= STATED EXERCISE =
Take every line from the material that has the word "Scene" in it.

[Start of RECORD SET]

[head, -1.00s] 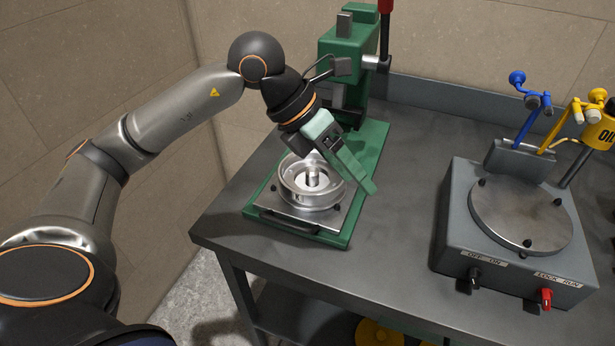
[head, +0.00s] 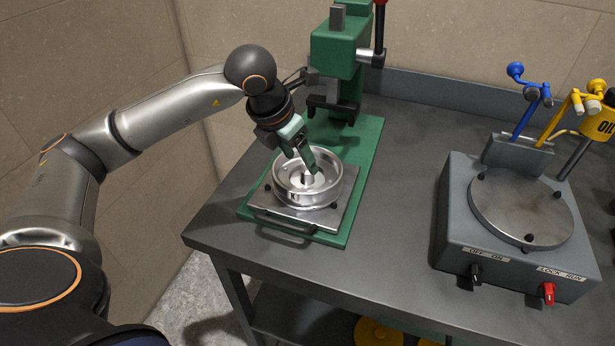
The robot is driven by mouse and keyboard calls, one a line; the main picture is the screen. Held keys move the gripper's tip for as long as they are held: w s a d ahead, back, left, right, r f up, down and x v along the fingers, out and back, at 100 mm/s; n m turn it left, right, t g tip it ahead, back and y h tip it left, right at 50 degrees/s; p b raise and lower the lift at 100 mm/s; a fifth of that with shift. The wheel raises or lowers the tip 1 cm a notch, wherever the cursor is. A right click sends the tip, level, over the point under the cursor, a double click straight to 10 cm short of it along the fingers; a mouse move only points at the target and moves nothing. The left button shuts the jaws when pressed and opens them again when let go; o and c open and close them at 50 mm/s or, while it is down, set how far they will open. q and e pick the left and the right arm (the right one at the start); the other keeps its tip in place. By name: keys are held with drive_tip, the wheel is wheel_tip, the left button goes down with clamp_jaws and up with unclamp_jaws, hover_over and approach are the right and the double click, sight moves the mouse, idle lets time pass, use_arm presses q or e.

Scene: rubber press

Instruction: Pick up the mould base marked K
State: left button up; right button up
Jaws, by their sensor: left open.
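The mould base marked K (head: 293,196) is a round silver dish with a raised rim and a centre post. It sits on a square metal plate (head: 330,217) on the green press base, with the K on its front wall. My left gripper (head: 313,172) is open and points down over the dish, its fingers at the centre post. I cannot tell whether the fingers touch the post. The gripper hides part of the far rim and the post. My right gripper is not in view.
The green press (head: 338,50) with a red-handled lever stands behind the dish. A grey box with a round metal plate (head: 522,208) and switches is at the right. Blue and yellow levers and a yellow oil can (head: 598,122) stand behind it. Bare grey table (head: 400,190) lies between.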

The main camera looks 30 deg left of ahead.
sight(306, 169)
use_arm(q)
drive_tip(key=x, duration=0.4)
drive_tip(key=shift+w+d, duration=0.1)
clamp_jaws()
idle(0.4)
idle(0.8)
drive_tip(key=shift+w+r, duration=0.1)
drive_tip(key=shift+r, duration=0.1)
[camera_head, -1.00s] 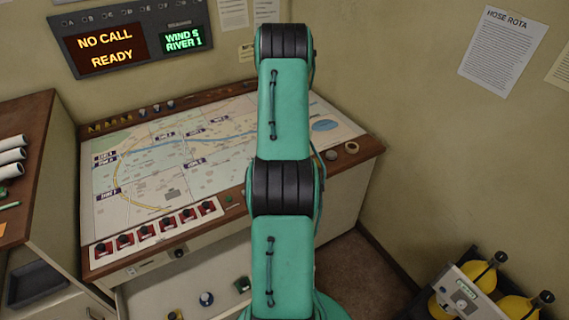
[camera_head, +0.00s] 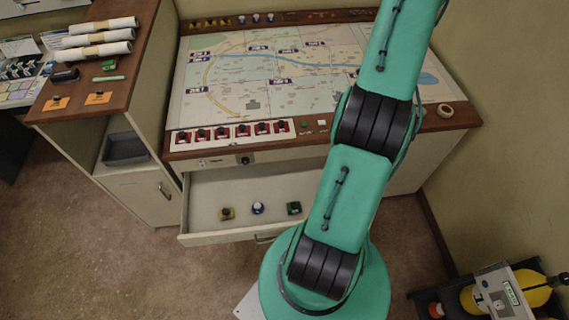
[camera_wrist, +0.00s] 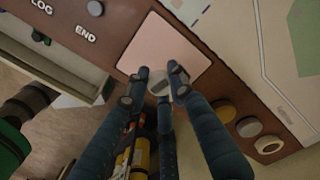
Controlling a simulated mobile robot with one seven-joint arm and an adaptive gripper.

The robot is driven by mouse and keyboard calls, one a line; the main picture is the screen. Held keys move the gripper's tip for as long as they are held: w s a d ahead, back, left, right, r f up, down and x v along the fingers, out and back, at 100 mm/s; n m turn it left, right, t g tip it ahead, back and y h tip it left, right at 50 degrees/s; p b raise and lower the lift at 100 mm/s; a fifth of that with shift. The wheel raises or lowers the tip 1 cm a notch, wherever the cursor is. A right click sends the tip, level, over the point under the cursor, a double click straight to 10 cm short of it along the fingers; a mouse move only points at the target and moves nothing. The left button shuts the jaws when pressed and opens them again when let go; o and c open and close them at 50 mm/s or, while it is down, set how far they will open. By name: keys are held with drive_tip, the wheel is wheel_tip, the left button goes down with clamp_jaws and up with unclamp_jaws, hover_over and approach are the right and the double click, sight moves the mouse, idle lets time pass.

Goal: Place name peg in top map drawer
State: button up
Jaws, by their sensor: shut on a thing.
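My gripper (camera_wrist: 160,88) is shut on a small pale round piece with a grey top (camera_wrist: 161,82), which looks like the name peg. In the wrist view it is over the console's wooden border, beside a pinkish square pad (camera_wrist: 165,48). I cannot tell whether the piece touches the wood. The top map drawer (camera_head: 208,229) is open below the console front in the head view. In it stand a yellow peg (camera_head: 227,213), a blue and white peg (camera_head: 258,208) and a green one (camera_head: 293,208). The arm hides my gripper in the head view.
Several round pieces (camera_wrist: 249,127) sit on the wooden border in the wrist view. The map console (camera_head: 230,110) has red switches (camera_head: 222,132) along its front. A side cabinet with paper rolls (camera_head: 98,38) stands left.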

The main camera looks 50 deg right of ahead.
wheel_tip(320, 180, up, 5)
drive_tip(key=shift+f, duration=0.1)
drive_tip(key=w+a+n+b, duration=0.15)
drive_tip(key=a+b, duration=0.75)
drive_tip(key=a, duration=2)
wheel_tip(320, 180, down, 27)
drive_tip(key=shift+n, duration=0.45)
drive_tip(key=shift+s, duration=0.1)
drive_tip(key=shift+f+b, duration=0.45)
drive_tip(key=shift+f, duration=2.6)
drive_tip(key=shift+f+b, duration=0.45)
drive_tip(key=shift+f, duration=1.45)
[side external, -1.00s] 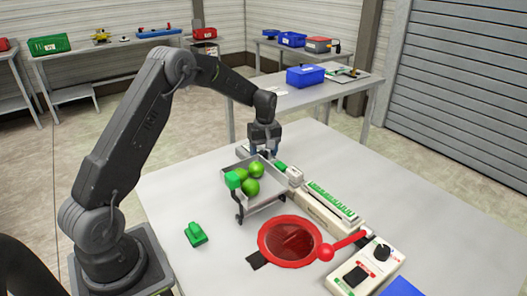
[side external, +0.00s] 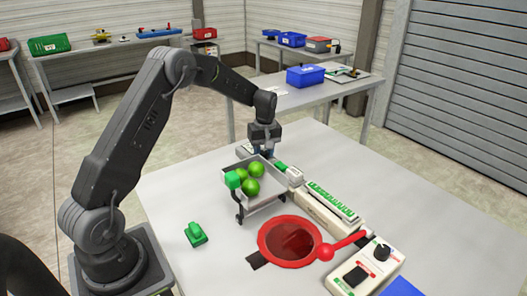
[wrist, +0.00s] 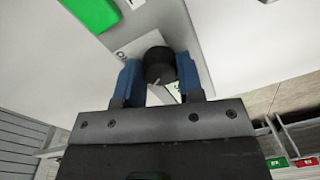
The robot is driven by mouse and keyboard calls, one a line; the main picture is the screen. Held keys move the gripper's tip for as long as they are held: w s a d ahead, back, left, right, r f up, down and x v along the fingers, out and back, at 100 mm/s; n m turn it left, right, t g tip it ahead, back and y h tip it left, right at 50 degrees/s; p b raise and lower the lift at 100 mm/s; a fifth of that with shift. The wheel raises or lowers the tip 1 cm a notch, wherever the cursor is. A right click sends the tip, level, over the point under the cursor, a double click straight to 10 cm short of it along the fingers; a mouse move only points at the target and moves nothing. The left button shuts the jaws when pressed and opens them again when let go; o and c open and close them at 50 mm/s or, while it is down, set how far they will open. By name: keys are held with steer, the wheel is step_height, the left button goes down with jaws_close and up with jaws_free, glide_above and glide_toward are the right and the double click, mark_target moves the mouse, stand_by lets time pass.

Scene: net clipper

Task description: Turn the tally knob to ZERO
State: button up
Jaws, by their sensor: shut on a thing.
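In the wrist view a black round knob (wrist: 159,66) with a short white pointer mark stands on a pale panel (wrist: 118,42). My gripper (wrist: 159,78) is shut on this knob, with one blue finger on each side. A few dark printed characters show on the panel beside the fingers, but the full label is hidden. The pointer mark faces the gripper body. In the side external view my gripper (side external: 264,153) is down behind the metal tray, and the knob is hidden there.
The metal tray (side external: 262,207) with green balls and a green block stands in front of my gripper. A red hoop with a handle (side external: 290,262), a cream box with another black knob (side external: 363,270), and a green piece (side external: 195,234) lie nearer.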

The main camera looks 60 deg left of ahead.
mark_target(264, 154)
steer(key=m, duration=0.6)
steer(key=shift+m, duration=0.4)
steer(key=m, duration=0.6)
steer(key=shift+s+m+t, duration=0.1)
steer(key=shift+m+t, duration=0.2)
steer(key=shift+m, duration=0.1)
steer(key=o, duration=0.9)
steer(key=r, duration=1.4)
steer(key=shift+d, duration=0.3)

[End of RECORD SET]

= TASK SOLUTION =
Scene: rubber press
Scene: net clipper

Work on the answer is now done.